Today and tomorrow, Wilfrid Laurier University will hold its spring convocation at the Waterloo Recreation Complex. Among those receiving honorary degrees from WLU is Maureen Kempston Darkes, president of General Motors of Canada and a member of UW's board of governors.
An ACM-style programming contest is scheduled for Saturday at 10:30 a.m. in Math and Computer room 3006; it's sponsored by the Computer Science Club. "A warmup contest will be held, followed by a break for lunch and then the practice contest," says Michael Van Biesbrouck of the CSC. "The contest involves answering five questions in three hours.

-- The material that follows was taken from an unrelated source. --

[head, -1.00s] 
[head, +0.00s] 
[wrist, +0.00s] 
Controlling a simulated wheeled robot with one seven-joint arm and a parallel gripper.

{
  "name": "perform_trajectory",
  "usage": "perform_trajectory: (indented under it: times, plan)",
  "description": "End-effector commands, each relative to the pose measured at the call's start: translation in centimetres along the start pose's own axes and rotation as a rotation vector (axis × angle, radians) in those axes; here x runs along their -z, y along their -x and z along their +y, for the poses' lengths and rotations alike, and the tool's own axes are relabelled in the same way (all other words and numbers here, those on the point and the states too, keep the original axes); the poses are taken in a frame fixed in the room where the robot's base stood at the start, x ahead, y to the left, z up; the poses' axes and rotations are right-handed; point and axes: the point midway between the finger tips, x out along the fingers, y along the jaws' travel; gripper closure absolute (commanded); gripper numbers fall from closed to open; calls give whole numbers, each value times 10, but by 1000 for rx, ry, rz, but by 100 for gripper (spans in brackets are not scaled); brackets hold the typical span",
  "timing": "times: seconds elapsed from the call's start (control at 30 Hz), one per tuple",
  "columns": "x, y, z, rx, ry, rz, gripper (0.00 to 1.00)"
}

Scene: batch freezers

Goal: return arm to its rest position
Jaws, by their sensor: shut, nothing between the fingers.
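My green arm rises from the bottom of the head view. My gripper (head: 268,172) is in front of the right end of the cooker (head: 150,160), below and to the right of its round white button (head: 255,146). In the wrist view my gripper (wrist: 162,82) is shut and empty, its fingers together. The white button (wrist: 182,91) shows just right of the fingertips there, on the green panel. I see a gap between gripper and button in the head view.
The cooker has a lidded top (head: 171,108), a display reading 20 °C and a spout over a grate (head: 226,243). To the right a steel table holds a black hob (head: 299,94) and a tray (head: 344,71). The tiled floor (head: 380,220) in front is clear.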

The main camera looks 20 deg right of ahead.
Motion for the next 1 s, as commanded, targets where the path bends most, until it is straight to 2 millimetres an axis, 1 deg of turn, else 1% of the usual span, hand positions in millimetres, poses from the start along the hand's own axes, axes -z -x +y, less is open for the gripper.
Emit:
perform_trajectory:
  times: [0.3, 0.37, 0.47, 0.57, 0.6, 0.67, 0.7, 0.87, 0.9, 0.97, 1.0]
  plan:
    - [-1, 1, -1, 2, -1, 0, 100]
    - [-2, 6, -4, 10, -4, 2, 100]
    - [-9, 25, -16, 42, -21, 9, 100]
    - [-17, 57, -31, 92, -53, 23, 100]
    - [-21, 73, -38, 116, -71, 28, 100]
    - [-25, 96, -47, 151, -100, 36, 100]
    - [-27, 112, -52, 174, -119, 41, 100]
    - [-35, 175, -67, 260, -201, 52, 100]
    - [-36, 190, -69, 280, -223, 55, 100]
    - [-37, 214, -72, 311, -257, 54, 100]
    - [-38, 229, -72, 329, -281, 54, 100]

Solutions are written in Pascal, C or C++. Six years in a row, Waterloo's teams have been in the top ten at the world finals." Anybody interested should sign up, today or early tomorrow, at the CSC office in MC.
Yet another dance school, "Dimensions", has the Humanities Theatre rented for its spring recital -- two performances on Saturday and one on Sunday.
Volunteers are still wanted for the Manulife Ride for Heart, a fund-raiser for the Heart and Stroke Foundation of Ontario, which takes place Sunday morning at 9, starting in Waterloo Park and cycling through much of Waterloo and Kitchener. The turnkey desk in the Student Life Centre has information, or call 884-3278.
The career development seminar series continues Monday, with a session on "Critical Incidents in the Workplace" -- how to deal with situations that just might come up on the job. It starts at 1:30 p.m. in Needles Hall room 1020.
And looking ahead just a few days, UW will host the annual congress of the Canadian Association of Physicists, June 14-17. Among its highlights will be a public lecture by Nobel Prize winner Stephen Chu of Stanford University; he'll speak Sunday, June 14, at 7:30 p.m. in the Theatre of the Arts.